En tête : Chilling adventures of Sabrina, la relecture horrifique de Sabrina l'apprentie sorcière, également adaptée par Netflix. Le thème de la différence, l'école de sorcellerie, la famille de parias macabres et les références à la culture et à la littérature gothique y abondaient déjà, avec un entêtement particulier du personnage principal, quitte à mettre son entourage en danger (sans oublier Bianca, reine des abeilles de la Nevermore Academy, quasi-sosie du personnage de Prudence Night). Comme Sabrina dans la série, Mercredi est tout à la fois remède et poison de l'aventure qu'elle se retrouve à vivre, mais aussi objet d'un enjeu qui la dépasse malgré sa conviction de maîtriser les tenants et aboutissants des événements. Heureusement, Burton ajoute une dimension policière bien menée (même si les plus rodés des téléspectateurs auront découvert le pot aux roses au premier tiers de la série), qui apporte une densité supplémentaire et qui nous rappelle notre bien-aimée Flavia de Luce.

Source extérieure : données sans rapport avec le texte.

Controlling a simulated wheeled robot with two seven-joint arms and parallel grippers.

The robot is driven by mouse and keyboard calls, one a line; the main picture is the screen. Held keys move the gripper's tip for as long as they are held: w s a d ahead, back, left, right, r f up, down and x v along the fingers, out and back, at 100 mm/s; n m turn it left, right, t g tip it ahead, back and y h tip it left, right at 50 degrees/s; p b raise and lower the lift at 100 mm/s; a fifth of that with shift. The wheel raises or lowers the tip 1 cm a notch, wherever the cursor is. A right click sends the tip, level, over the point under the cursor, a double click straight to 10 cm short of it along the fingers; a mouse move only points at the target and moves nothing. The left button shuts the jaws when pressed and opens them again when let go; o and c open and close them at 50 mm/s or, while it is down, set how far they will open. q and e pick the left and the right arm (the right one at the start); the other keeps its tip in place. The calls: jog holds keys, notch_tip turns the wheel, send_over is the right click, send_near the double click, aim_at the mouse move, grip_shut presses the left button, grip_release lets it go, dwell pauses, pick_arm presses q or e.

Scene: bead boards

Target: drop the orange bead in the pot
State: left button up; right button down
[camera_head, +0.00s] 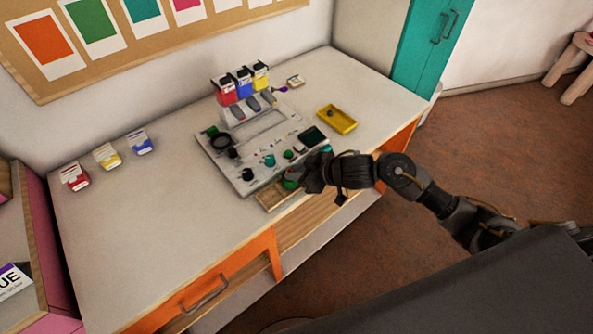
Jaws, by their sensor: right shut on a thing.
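My right gripper (303,183) comes in from the right, low over the front right corner of the grey bead board (259,176). It is shut on a small thing that its dark fingers mostly hide. A green round thing (290,184) shows right at the fingertips; I cannot tell whether it is held or stands behind them. I cannot make out an orange bead. Small cup-like pieces stand on the board, among them a teal one (269,160) and a black one (247,174); I cannot tell which is the pot. My left gripper is not in view.
Red, blue and yellow boxes (243,82) stand behind the board. A yellow tray (337,119) lies to its right, and a shallow wooden tray (270,199) at its front edge. Three small cartons (107,156) stand at the left.

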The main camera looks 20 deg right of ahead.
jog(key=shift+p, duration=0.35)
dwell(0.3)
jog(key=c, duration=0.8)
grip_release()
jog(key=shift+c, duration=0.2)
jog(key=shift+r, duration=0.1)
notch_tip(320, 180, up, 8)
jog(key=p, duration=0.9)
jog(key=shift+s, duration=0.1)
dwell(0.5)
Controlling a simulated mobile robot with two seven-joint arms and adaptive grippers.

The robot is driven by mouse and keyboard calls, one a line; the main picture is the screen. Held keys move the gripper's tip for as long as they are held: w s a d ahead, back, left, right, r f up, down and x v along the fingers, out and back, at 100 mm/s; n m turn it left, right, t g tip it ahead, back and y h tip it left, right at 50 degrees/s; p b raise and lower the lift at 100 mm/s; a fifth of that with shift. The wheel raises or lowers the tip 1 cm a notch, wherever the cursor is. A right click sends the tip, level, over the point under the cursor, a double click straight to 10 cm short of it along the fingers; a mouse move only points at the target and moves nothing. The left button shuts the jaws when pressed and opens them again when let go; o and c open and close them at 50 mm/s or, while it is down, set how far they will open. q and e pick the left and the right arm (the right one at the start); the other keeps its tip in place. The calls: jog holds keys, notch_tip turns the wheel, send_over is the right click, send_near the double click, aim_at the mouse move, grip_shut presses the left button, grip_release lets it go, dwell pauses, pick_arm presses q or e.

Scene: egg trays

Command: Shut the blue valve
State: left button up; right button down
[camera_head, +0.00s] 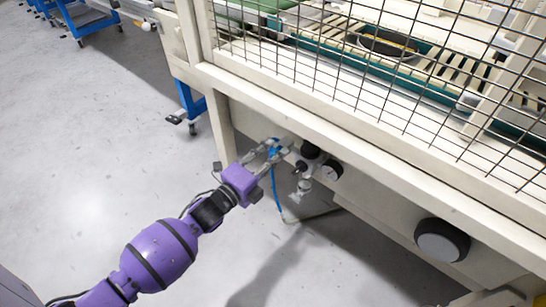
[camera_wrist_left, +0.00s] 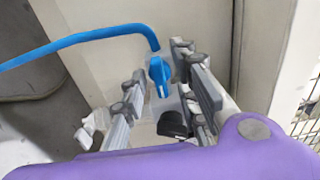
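The blue valve (camera_wrist_left: 159,72) is a small blue knob on a grey fitting, standing between the two fingers of my left gripper in the left wrist view. In the head view the blue valve (camera_head: 274,146) is small and partly covered by the fingers. My left gripper (camera_head: 276,149) is open around it, with a gap showing between the fingers and the knob. The left gripper (camera_wrist_left: 165,85) also shows its fingers on both sides in the left wrist view. A blue hose (camera_wrist_left: 85,37) runs from the valve's area to the left. My right gripper is not in view.
Black-and-white gauges and a regulator (camera_head: 310,150) sit just right of the valve on the cream machine frame (camera_head: 350,145). A wire mesh guard (camera_head: 390,75) rises above it. A round black knob (camera_head: 442,240) is further right.

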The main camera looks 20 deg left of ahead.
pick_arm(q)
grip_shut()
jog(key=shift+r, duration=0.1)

Burton s'amuse à parsemer de nombreux clins d’œil et autres références tout au long de ces huit épisodes. La littérature gothique a bonne place, avec du Edgard Poe et du Mary Shelley à tout va (et on en redemande), mais aussi des easter eggs délicieusement shakespeariens, notamment avec la fontaine Ophelia (où une statue en bronze de la célèbre héroïne du dramaturge semble flotter à la surface de l'eau). Le village des pèlerins reconstitué non loin de l'école nous rappelle bien évidemment le film Les valeurs de la famille Addams ; la Nevermore Academy ressemble par ailleurs à une version augmentée du Manoir Addams, et on aperçoit furtivement un portrait du cousin Machin (étiqueté "Ignatus Itt") sur un mur de l'école. Le terrible spectre de Joseph Crackstone ressemble fortement au fantôme de Mr Boogedy, esprit vengeur d'un quaker qui a fait les belles heures de Disney à la télévision dans les années 80. La danse (déjà culte) de Mercredi lors du bal de promo, à mi-chemin entre les convulsions d'un possédé et un twist déjanté, nous remémore avec un plaisir coupable des pas du Time Wrap dans l'inoubliable Rocky Horror Picture Show ; bal de promo dont le final sanglant semble être un hommage totalement assumé à Carrie, héroïne de Stephen King. Enfin, Burton glisse également son iconique arbre mort dans la cour de l'école, tandis que le costume de chat de Mercredi se révèle très ressemblant à celui de sa Catwoman, jouée en son temps par Michèle Pfeiffer. Quant à la Chose, en digne créature de Burton, elle nous est présentée ici sous un jour très... couturé.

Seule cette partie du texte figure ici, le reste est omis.